UPDATE: Social Media Push to Save "Top-O-Rock" House

UPDATE 5/8/14 @ 4:54 p.m.
CHARLESTON, W.Va. (WSAZ) -- There is now a social media push to save an iconic home in the South Hills area of Charleston.

A contractor has been hired to tear down the house called "Top-O-Rock" after it was badly damaged by vandals.

A Facebook group called "Save Top-O-Rock" was formed Wednesday. It already has more than 500 members.

Click the link to the right to check out the page.

UPDATE 5/7/14 @ 9:20 p.m.
CHARLESTON, W.Va. (WSAZ) -- An iconic and unique home in the South Hills area of Charleston will be torn down soon.

The historic "Top-O-Rock" home was badly damaged by vandals recently.

Henry Elden built the home in the late 1960s, and it has been a hot spot for people who want to see the unique architecture.

Rodney Loftis, who owns a contracting company, said he hopes to know by the beginning of next week when the demolition process will begin.

ORIGINAL STORY 5/6/14 @ 5:56 p.m.
CHARLESTON, W.Va. (WSAZ) -- A unique and historic home in South Hills, has been hit by vandals and thieves. It's known as "Top-O-Rock".

City officials said the damage makes the property dangerous and neighbors are frustrated by the crimes.

"My father came to Charleston and served as an architect for decades," said Ted Elden.

Elden has many memories of "Top-O-Rock". His father, Henry Elden, built the home in the 1960's.

"He wanted a piece of property overlooking the rivers," Ted Elden said.

Ted Elden also spent more than 35 years working inside the 10,000 square-foot property.

Just a few years ago, it was sold to an area doctor.

At that time, there were discussions about re-purposing the home.

Fast forward to now and there are problems.

"There are broken windows and graffiti everywhere," Elden said. "A whole wall is missing, you could walk out of the second floor and just fall."
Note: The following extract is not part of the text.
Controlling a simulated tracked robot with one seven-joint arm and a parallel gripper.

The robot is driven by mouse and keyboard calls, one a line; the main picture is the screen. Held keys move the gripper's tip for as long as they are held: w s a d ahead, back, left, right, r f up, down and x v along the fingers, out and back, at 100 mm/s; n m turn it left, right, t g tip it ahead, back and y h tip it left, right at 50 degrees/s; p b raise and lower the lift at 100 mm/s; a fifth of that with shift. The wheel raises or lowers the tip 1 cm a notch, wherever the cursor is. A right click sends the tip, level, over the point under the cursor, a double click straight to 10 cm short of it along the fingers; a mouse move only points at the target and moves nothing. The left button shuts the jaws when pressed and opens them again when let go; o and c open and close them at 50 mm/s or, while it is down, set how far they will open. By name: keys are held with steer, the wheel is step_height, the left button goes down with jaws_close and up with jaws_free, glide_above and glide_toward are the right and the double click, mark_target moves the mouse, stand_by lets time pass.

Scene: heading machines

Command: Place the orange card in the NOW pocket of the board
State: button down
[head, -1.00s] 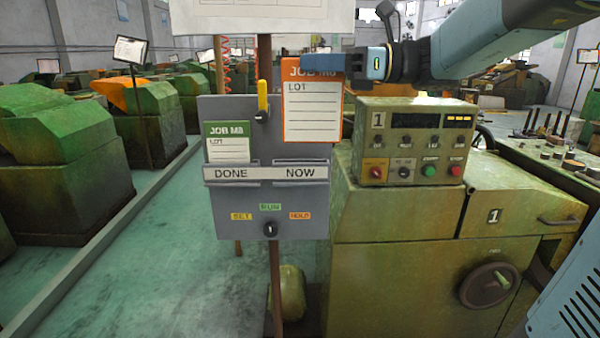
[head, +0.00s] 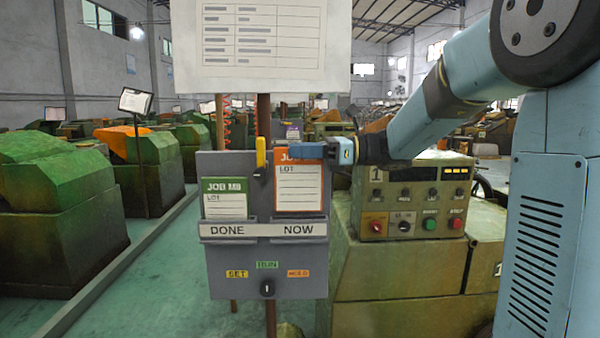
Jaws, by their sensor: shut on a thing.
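The orange-bordered card (head: 299,188) is upright in front of the right half of the grey board (head: 240,270), above the NOW pocket (head: 299,230). Its lower edge shows just above the pocket's lip; I cannot tell how far it stands off the board. My gripper (head: 308,151) is shut on the card's top edge and covers part of its heading. The green-bordered card (head: 224,198) sits in the DONE pocket (head: 228,231) to the left.
A yellow lever (head: 261,153) sticks up at the board's top, close left of the orange card. A black knob (head: 267,289) is at the bottom. A white sheet (head: 260,45) hangs above. A green machine with a control panel (head: 415,212) stands at right.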

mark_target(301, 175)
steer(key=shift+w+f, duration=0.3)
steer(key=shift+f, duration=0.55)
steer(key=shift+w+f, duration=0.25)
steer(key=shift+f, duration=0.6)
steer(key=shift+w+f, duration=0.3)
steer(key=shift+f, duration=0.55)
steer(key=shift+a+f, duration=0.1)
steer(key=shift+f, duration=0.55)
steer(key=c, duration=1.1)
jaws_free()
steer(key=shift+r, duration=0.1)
Vandals have left their mark and Elden said thieves have ripped out copper piping. "It'll cost a lot more to replace it than they got to sell it," he said.
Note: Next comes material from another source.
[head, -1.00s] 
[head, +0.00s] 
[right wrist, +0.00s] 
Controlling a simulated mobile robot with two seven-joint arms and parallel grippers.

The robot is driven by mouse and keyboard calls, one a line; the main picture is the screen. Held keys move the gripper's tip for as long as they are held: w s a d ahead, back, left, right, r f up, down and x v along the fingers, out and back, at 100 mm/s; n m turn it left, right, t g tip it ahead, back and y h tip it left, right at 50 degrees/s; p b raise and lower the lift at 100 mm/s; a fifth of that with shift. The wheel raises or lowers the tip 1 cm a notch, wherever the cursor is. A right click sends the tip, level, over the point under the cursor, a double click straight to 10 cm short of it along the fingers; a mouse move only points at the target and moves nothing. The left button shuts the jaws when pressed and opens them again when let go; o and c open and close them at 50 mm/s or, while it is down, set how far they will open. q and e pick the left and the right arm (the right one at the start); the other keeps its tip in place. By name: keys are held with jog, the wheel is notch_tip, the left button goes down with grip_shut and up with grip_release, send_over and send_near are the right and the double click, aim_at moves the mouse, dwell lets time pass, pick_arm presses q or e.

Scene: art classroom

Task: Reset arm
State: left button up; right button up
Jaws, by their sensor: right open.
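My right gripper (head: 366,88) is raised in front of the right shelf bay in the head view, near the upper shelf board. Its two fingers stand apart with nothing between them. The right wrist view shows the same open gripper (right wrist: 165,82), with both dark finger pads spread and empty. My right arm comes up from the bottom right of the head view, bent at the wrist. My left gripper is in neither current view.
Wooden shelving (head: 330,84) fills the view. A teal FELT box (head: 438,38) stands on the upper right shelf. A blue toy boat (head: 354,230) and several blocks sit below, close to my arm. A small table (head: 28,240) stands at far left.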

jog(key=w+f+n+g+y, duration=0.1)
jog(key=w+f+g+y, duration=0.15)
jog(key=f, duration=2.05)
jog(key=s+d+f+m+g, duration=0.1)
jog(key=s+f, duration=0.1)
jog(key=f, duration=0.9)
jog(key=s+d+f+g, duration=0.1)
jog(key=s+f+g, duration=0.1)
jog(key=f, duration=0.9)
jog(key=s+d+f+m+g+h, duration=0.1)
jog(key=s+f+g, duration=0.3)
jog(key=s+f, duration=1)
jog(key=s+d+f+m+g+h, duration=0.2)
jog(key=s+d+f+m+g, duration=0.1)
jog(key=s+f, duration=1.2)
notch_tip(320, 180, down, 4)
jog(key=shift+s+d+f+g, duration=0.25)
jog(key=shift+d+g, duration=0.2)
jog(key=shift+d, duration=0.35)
City building commissioners were shocked to see the home so damaged.

"There'd even been a small fire started inside the building," said Charleston Building Code official, Tony Harmon.

They're expecting fixes before someone gets hurt. "The owner would be in deep trouble if something like that would happen," Harmon said.
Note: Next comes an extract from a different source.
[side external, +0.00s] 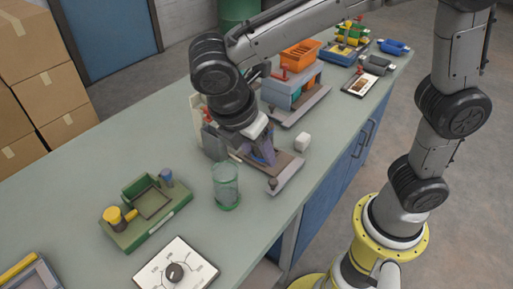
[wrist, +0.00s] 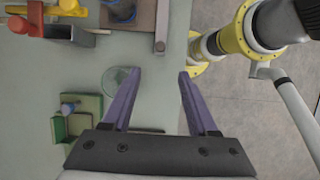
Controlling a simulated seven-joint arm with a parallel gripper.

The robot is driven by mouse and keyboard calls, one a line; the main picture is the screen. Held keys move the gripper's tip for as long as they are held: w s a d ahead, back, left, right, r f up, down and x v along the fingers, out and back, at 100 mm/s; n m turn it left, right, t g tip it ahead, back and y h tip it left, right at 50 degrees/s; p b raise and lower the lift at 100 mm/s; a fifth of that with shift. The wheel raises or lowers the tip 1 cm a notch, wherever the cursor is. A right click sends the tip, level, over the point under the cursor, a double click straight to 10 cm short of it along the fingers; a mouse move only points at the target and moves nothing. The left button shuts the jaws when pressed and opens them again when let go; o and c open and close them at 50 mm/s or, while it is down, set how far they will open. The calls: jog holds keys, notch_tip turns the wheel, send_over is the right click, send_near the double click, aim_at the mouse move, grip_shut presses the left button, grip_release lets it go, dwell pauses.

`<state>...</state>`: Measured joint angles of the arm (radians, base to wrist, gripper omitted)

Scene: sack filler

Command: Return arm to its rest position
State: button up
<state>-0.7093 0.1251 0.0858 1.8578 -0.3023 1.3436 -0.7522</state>
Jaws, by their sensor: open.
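My gripper (side external: 264,152) has two purple fingers and hangs over the grey counter, at a grey fixture with a brown plate (side external: 283,168). In the wrist view the fingers (wrist: 160,73) stand apart with nothing between them. I cannot tell from the side view whether the fingers touch the fixture. My arm reaches across from its yellow base at the right. Part of the fixture is hidden behind my wrist and gripper.
A clear green cup (side external: 226,186) stands close to the fixture. A white block (side external: 302,141) lies right of it. A green tray unit (side external: 146,212) and dial panel (side external: 176,270) are nearer. An orange basket (side external: 300,54) sits on a machine behind. Boxes (side external: 52,95) are stacked beyond the counter.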

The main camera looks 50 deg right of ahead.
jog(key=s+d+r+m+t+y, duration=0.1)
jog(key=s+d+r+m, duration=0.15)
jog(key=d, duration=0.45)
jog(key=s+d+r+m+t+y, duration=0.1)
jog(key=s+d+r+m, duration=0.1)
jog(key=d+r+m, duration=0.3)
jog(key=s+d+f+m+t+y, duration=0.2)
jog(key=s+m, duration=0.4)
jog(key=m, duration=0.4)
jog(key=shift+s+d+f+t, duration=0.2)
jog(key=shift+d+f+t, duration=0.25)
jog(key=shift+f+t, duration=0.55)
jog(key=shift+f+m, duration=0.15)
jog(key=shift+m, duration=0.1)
But they're also worried about the abandoned building attracting crime. They said they've sent a letter giving the owner 21 days to respond and fix the problems or the case could go to court.

"It's depressing what's happened, but it can all be fixed with money," said Elden.

He estimates it could cost $50,000 to fix the damage. But it's money he said is vital to giving this family treasure some purpose again.

NewsChannel 3 reached out to the owners of "Top-O-Rock" for comment, but our calls were not returned.

City building commissioners said if fixes aren't made to the property, the case would head to municipal court, where the owner could face $500 fines for each violation.